▶ _Written exercise_
Copy out all lines where "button" appears.

====

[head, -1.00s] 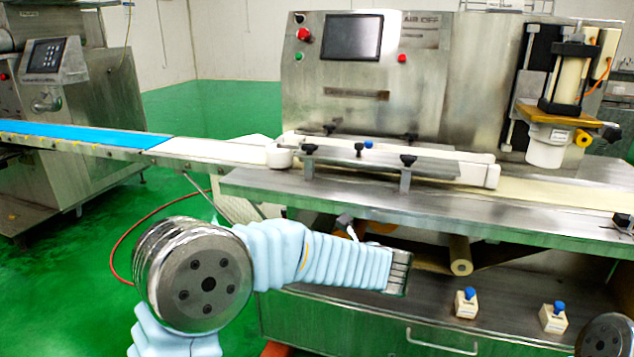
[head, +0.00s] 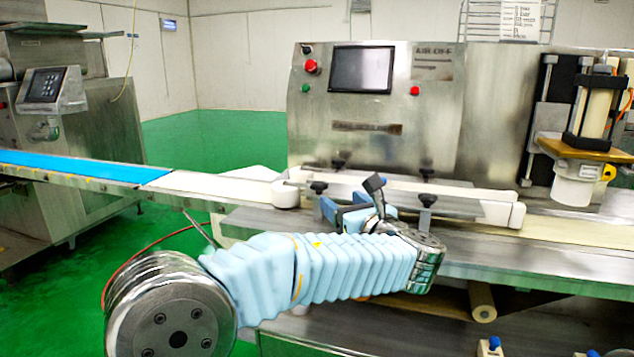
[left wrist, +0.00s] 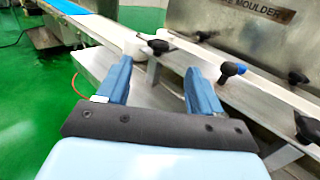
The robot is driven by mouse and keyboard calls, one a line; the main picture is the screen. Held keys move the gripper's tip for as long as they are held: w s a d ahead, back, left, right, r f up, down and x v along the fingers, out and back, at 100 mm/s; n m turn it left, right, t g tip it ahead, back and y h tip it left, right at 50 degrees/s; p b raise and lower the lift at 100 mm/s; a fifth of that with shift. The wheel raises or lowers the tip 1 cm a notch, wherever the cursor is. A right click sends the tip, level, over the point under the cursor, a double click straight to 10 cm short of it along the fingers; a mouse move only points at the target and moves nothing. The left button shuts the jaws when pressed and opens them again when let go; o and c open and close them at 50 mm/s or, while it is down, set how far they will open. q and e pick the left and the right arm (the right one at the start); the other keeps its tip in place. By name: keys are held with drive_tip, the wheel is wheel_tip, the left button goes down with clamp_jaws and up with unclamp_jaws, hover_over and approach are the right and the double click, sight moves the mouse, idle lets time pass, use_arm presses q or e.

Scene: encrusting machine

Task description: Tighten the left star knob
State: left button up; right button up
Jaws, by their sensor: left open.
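The left star knob (head: 318,187) is a small black knob on a post at the front rail of the machine's conveyor. In the left wrist view the knob (left wrist: 158,46) stands beyond and between my fingertips. My left gripper (head: 340,207) reaches in front of the rail with its two blue fingers apart. In the left wrist view the gripper (left wrist: 158,68) is open with nothing between the fingers. In the head view the fingertips are close to the knob's post; I cannot tell if they touch it. My right gripper is out of view.
The right front knob (head: 427,200) stands behind my left wrist. The steel table edge (head: 550,271) runs below the rail. A nozzle unit (head: 590,140) stands at right. Green floor (left wrist: 40,130) is open at left.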

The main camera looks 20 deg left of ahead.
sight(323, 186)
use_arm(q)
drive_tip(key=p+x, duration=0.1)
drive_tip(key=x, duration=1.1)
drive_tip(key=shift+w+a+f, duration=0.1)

====

▶ _Answer for this exercise_
The robot is driven by mouse and keyboard calls, one a line; the main picture is the screen. Held keys move the gripper's tip for as long as they are held: w s a d ahead, back, left, right, r f up, down and x v along the fingers, out and back, at 100 mm/s; n m turn it left, right, t g tip it ahead, back and y h tip it left, right at 50 degrees/s; p b raise and lower the lift at 100 mm/s; a fifth of that with shift. The wheel raises or lowers the tip 1 cm a notch, wherever the cursor is. A right click sends the tip, level, over the point under the cursor, a double click straight to 10 cm short of it along the fingers; a mouse move only points at the target and moves nothing. The left button shuts the jaws when pressed and opens them again when let go; o and c open and close them at 50 mm/s or, while it is down, set how far they will open. q and e pick the left and the right arm (the right one at the start); the other keeps its tip in place. By name: keys are held with drive_tip, the wheel is wheel_tip, the left button goes down with clamp_jaws and up with unclamp_jaws, hover_over and approach are the right and the double click, sight moves the mouse, idle lets time pass, use_arm presses q or e.
State: left button up; right button up

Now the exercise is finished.